Hot Standby was developed for inclusion in PostgreSQL 9.0 by Simon Riggs of 2ndQuadrant via public sponsorship.

The feature was committed in PostgreSQL 8.5 Alpha3 and is available in PostgreSQL 9.0 and above. See the Hot Standby docs for full details.

This feature augments streaming replication feature that was introduced in PostgreSQL 9.1, though it does not rely on it and has minimal interaction with it.

Contents

Questions, issues and bugs

If you have a question/issue or wish to report a bug then you are welcome to do that via the pgsql-bugs or pgsql-hackers mailing lists. Please also copy simon@2ndQuadrant.com on hot standby related mail.

Quick Start

There is also a more extensive Binary Replication Tutorial

Setting up Hot Standby is much the same as Warm Standby, with a few extra parameters. It is strongly recommended that you read the PostgreSQL documentation on hot standby for your PostgreSQL version rather than relying on this quick-start guide.

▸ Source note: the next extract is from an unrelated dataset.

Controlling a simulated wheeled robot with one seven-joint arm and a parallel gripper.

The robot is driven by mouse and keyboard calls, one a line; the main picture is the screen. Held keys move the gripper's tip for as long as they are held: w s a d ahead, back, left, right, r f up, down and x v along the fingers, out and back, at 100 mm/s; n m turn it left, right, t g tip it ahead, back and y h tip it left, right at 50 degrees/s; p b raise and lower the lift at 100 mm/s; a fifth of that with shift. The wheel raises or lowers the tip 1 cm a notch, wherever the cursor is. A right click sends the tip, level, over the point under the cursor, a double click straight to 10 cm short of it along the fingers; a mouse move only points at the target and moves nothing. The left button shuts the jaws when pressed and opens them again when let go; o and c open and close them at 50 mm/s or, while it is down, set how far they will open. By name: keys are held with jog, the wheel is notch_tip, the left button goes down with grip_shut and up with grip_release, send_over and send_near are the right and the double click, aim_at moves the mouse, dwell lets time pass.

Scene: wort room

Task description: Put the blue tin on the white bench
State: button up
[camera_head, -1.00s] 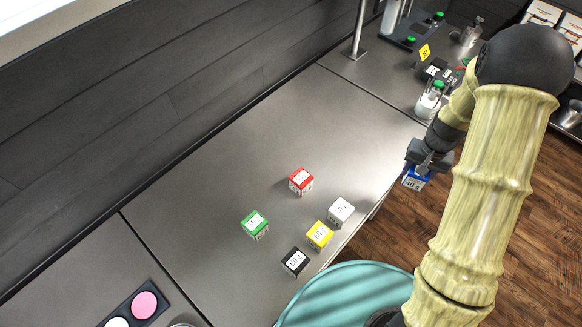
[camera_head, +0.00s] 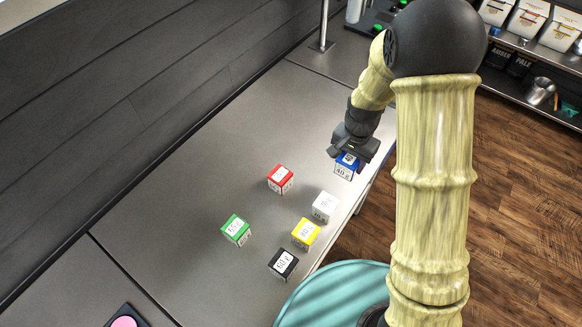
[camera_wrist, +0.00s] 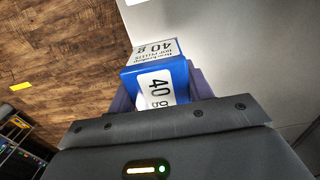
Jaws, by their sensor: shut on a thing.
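The blue tin (camera_head: 346,165) is a small blue cube with a white "40 g" label. My gripper (camera_head: 352,154) is shut on it and holds it near the front edge of the grey bench in the head view. In the wrist view the blue tin (camera_wrist: 157,82) sits between the fingers of my gripper (camera_wrist: 160,95), label toward the camera. I cannot tell its exact height above the bench. I see no bench that is clearly white; a pale edge shows at the top left of the head view.
On the grey bench (camera_head: 215,150) stand several tins: red (camera_head: 280,179), green (camera_head: 236,230), white (camera_head: 324,206), yellow (camera_head: 305,233) and black (camera_head: 282,264). A metal post (camera_head: 323,25) stands at the back. A shelf with white packs (camera_head: 527,20) is at the top right. The wooden floor (camera_head: 520,200) is open.

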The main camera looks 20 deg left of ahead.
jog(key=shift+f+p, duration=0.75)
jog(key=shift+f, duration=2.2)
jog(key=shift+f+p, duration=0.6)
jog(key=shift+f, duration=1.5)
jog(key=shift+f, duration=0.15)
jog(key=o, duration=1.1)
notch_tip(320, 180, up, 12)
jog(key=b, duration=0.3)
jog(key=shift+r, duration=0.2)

The most basic set of instructions you'll need to try out hot standby are as follows:

  1. Create the master database
  2. Configure the master for WAL archiving
  3. Create a backup of the master
  4. Start up the hot standby instance

Create the master database

Use initdb to create the master database if you don't already have a suitable PostgreSQL master you wish to use.

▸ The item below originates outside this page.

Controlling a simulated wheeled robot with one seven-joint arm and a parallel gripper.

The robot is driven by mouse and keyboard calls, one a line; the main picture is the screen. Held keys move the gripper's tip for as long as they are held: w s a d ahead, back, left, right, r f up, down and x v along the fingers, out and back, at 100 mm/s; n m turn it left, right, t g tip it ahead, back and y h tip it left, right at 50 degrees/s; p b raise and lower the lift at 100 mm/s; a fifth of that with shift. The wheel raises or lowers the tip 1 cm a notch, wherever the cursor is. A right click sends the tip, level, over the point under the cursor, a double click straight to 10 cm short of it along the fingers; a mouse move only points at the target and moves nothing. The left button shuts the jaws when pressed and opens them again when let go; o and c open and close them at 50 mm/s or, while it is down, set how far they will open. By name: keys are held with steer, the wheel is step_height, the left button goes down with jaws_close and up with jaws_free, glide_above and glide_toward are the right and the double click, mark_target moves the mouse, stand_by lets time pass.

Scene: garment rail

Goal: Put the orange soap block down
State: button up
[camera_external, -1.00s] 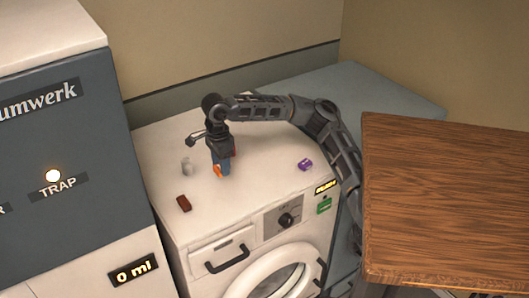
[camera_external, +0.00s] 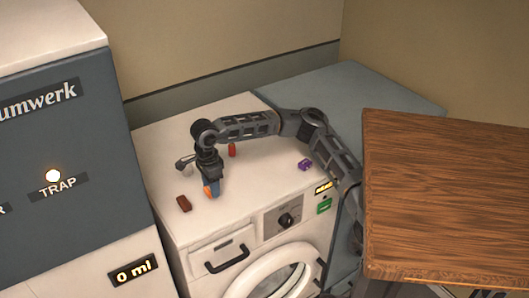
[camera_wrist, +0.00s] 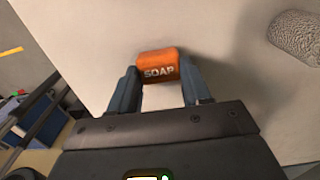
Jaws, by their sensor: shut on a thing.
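The orange soap block (camera_wrist: 158,64) shows its "SOAP" lettering in the wrist view, at the fingertips of my gripper (camera_wrist: 159,78). The two blue-grey fingers are shut on its sides. In the external view the soap block (camera_external: 207,191) is a small orange patch partly covered by my gripper (camera_external: 211,188), low over the white top of the washing machine (camera_external: 250,185). I cannot tell whether the block touches that top.
A dark red-brown block (camera_external: 184,203) lies just left of my gripper. A grey roll-like thing (camera_wrist: 297,38) is at the wrist view's upper right. A red piece (camera_external: 232,150) stands behind, and a purple block (camera_external: 305,165) lies right. The top between gripper and purple block is clear.

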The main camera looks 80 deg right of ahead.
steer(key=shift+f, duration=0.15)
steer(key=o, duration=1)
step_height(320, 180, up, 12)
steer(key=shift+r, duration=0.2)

Configure the master for WAL archiving

The most limited set of parameters you'll need to change are:

wal_level = hot_standby
archive_mode = on
archive_command = 'cp -i %p /path/to/archive/%f'

Since you'll likely want to use pg_basebackup you should also set max_wal_senders to at least 2 or 3:

max_wal_senders = 3

(More settings to control WAL retention, feedback, apply latency, etc are recommended for production deployments. This is just a quick-start guide.)

Now start the master database.

Create a backup of the master

The best option for creating the base backup is to use the standard pg_basebackup tool that comes with PostgreSQL 9.1 and above. If you intend to use 9.0 you will need to use your own scripts using pg_start_backup, pg_stop_backup, rsync or similar, and WAL archiving. pg_basebackup is strongly recommended instead.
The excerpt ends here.